======== PROVIDED MATERIAL

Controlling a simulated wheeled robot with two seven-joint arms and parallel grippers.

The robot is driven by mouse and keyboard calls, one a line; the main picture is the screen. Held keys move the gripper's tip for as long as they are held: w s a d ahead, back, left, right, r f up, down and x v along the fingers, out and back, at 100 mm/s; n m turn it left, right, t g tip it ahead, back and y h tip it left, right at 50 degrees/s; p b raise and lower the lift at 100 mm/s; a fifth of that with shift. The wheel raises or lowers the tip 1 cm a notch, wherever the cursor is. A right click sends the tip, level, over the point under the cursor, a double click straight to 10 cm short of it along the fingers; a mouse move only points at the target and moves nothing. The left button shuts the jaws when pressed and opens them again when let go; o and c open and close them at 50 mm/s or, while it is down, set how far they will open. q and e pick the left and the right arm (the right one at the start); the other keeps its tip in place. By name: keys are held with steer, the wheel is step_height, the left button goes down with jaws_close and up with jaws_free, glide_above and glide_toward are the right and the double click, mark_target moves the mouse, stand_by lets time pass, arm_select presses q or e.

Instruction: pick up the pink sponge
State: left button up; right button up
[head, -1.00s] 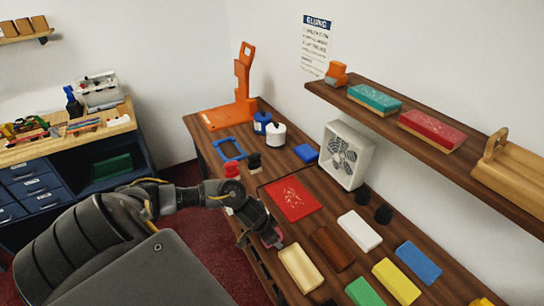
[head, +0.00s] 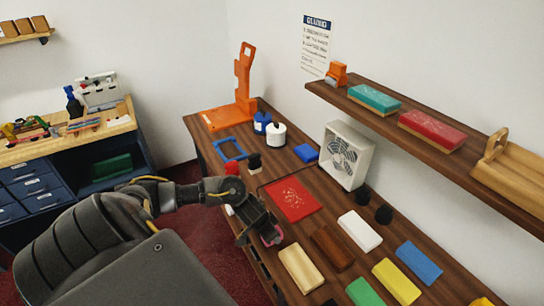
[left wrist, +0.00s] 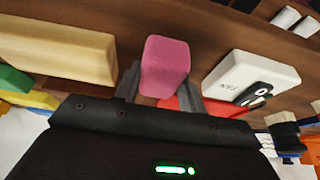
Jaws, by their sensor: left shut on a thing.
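The pink sponge (left wrist: 166,66) is a small pink block between the two fingers of my left gripper (left wrist: 160,86) in the left wrist view. The fingers are shut on it, one at each side. In the head view only a small part of the pink sponge (head: 272,238) shows at the tip of my left gripper (head: 258,238), by the counter's near edge. The gripper hides the rest of it. My right gripper is in neither view.
A cream block (head: 300,267) lies close to the right of the gripper, and a red panel (head: 292,200) lies behind it. Brown (head: 332,247), white (head: 359,231), yellow (head: 396,281) and other blocks cover the counter's right. A fan (head: 347,155) stands against the wall, below a shelf (head: 440,143).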

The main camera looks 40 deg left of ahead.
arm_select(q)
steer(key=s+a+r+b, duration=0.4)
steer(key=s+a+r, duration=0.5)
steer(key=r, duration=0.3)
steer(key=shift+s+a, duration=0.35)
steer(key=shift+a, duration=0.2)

================

**WHAT YOU HAVE TO DO:** Output an exact copy of the material, with the pictures removed.

**WORKED ANSWER:**
Controlling a simulated wheeled robot with two seven-joint arms and parallel grippers.

The robot is driven by mouse and keyboard calls, one a line; the main picture is the screen. Held keys move the gripper's tip for as long as they are held: w s a d ahead, back, left, right, r f up, down and x v along the fingers, out and back, at 100 mm/s; n m turn it left, right, t g tip it ahead, back and y h tip it left, right at 50 degrees/s; p b raise and lower the lift at 100 mm/s; a fifth of that with shift. The wheel raises or lowers the tip 1 cm a notch, wherever the cursor is. A right click sends the tip, level, over the point under the cursor, a double click straight to 10 cm short of it along the fingers; a mouse move only points at the target and moves nothing. The left button shuts the jaws when pressed and opens them again when let go; o and c open and close them at 50 mm/s or, while it is down, set how far they will open. q and e pick the left and the right arm (the right one at the start); the other keeps its tip in place. By name: keys are held with steer, the wheel is step_height, the left button goes down with jaws_close and up with jaws_free, glide_above and glide_toward are the right and the double click, mark_target moves the mouse, stand_by lets time pass, arm_select presses q or e.

Instruction: pick up the pink sponge
State: left button up; right button up
[head, -1.00s] 
[head, +0.00s] 
[left wrist, +0.00s] 
Jaws, by their sensor: left shut on a thing.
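The pink sponge (left wrist: 166,66) is a small pink block between the two fingers of my left gripper (left wrist: 160,86) in the left wrist view. The fingers are shut on it, one at each side. In the head view only a small part of the pink sponge (head: 272,238) shows at the tip of my left gripper (head: 258,238), by the counter's near edge. The gripper hides the rest of it. My right gripper is in neither view.
A cream block (head: 300,267) lies close to the right of the gripper, and a red panel (head: 292,200) lies behind it. Brown (head: 332,247), white (head: 359,231), yellow (head: 396,281) and other blocks cover the counter's right. A fan (head: 347,155) stands against the wall, below a shelf (head: 440,143).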

The main camera looks 40 deg left of ahead.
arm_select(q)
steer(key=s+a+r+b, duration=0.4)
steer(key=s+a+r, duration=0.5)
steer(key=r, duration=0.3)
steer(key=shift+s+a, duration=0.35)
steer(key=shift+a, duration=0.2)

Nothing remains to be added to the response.